Nice problem , becomes more interesting when base is sinx

sandeep Rathod - 5 years, 12 months ago

Etaash Katiyar
Jun 18, 2015

$log_2 3 = \frac {log3}{log2}$

$log_3 2 = \frac {log2}{log3}$

since $-1 \leq sinx \leq 1$ the largest values can be given when sin x = -1 or 1

$\frac {log3}{log2} ^1 = \frac {log2}{log3} ^{-1}$

Your inequality signs are the wrong way around. You're saying $-1\ge 1$

Isaac Buckley - 5 years, 12 months ago

Humberto Bento
Jun 17, 2015

Both expressions are a function of (sin x). And we want the max value of x, not the maximum value of the expression.

Can you explain in more detail? How does that show that they are equal?

Calvin Lin Staff - 5 years, 12 months ago

Unless I'm reading it incorrectly, A is the value of x that maximizes the expression. Therefore, as sin is periodic, there are infinit values of x that maximize the expression. This is valid for both expressions. I'm not reading it as the maximum value of the the expression!

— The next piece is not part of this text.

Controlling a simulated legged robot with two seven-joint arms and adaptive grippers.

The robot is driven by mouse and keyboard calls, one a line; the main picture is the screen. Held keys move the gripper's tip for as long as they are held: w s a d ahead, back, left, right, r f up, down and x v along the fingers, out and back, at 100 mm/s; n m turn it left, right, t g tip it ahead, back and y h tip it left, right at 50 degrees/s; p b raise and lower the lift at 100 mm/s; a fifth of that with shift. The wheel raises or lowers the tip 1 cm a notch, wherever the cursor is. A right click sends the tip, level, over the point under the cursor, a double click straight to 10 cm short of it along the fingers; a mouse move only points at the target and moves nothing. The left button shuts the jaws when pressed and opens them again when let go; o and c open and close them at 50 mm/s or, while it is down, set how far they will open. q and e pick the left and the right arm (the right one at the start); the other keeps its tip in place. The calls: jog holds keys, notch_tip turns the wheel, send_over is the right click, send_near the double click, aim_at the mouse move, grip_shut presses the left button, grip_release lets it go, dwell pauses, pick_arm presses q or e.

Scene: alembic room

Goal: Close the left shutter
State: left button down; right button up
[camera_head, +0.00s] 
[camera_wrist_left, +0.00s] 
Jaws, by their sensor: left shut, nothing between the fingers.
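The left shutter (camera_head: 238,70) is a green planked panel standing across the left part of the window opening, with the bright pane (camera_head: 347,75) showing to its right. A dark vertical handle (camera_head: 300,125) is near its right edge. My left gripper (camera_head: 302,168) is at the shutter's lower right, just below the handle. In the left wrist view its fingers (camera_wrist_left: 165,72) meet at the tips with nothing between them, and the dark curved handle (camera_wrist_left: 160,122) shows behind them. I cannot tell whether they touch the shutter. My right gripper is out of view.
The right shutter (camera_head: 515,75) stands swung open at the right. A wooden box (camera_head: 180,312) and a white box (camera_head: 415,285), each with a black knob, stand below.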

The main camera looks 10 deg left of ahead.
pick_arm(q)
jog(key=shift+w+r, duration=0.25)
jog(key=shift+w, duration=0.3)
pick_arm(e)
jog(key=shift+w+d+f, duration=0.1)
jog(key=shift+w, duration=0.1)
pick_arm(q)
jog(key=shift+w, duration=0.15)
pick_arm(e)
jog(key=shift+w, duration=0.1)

Humberto Bento - 5 years, 12 months ago

No, $A$ is the maximum value, over all real values of $x$ , that $\left(\log_2 3 \right)^{\sin x }$ can take. So, even though the maximum can occur at many different values, the value of $A$ is uniquely determined (assuming that the maximum of the function exists).

Calvin Lin Staff - 5 years, 12 months ago

@Calvin Lin – I understand you. But that's not the way I learned it! It would be easy to prove your way too!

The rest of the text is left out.